### Data lines
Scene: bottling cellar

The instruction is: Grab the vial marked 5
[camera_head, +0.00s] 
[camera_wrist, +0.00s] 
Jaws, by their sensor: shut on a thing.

### Work to be completed
Write each line above out exactly.

### Solution for this problem
Scene: bottling cellar

The instruction is: Grab the vial marked 5
[camera_head, +0.00s] 
[camera_wrist, +0.00s] 
Jaws, by their sensor: shut on a thing.

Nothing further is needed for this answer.